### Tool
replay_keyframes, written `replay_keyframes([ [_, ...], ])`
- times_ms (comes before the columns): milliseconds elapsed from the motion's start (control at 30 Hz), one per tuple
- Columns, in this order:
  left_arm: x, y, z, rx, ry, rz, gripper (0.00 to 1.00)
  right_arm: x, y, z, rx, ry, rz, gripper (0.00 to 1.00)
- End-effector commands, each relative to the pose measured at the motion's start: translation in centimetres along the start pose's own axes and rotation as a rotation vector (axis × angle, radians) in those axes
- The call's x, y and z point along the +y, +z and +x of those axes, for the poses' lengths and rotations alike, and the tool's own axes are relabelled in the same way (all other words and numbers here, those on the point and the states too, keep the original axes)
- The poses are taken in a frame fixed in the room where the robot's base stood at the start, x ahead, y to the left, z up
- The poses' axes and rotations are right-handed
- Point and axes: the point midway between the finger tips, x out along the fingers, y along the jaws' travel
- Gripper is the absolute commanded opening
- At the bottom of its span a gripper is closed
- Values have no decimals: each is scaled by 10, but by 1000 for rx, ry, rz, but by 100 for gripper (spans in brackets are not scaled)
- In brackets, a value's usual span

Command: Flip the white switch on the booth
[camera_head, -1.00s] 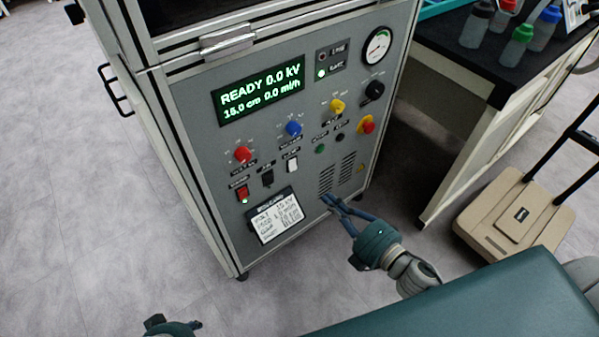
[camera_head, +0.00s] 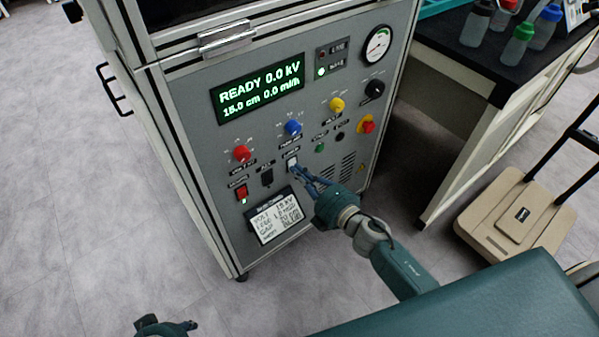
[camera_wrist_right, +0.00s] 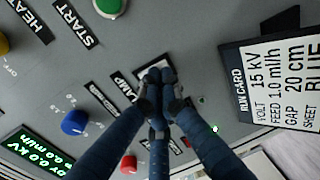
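The booth (camera_head: 225,140) has a grey front panel with a lit green display. Its small white switch (camera_head: 291,161) sits below the blue knob. My right gripper (camera_head: 296,172) is at the switch, its fingertips overlapping the switch's lower edge. In the right wrist view the fingertips (camera_wrist_right: 161,76) are together with nothing seen between them. They cover most of the white switch (camera_wrist_right: 143,70), beside the LAMP label, so its position and any contact cannot be told. My left gripper (camera_head: 165,327) shows only partly at the bottom edge.
Around the switch are a blue knob (camera_head: 293,127), a black switch (camera_head: 266,177), a red lit switch (camera_head: 241,192) and a green button (camera_head: 320,148). A run card (camera_head: 275,216) is below. A black-topped table (camera_head: 480,65) and a beige cart (camera_head: 515,215) stand at right.

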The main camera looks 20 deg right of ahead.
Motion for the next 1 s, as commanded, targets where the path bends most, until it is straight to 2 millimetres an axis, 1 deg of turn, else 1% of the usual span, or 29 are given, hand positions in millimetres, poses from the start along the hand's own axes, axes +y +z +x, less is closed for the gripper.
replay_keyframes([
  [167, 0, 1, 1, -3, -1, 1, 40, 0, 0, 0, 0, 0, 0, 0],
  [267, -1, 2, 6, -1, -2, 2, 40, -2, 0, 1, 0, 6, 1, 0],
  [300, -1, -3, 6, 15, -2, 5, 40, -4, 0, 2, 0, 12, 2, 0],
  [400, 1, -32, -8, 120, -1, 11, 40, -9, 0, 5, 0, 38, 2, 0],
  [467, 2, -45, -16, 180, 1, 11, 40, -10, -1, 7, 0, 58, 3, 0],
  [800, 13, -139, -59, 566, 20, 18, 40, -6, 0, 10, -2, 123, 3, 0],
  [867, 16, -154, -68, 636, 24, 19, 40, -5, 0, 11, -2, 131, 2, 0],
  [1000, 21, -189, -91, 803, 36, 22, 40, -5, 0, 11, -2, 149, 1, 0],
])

****************

> _YOUR INSTRUCTIONS_: Could you quote, word for word, only the lines from the one containing "- In brackets, a value's usual span" through the one containing "The main camera looks 20 deg right of ahead.", both included, and leave out any pictures?

> _FULL ANSWER_:
- In brackets, a value's usual span

Command: Flip the white switch on the booth
[camera_head, -1.00s] 
[camera_head, +0.00s] 
[camera_wrist_right, +0.00s] 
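The booth (camera_head: 225,140) has a grey front panel with a lit green display. Its small white switch (camera_head: 291,161) sits below the blue knob. My right gripper (camera_head: 296,172) is at the switch, its fingertips overlapping the switch's lower edge. In the right wrist view the fingertips (camera_wrist_right: 161,76) are together with nothing seen between them. They cover most of the white switch (camera_wrist_right: 143,70), beside the LAMP label, so its position and any contact cannot be told. My left gripper (camera_head: 165,327) shows only partly at the bottom edge.
Around the switch are a blue knob (camera_head: 293,127), a black switch (camera_head: 266,177), a red lit switch (camera_head: 241,192) and a green button (camera_head: 320,148). A run card (camera_head: 275,216) is below. A black-topped table (camera_head: 480,65) and a beige cart (camera_head: 515,215) stand at right.

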The main camera looks 20 deg right of ahead.

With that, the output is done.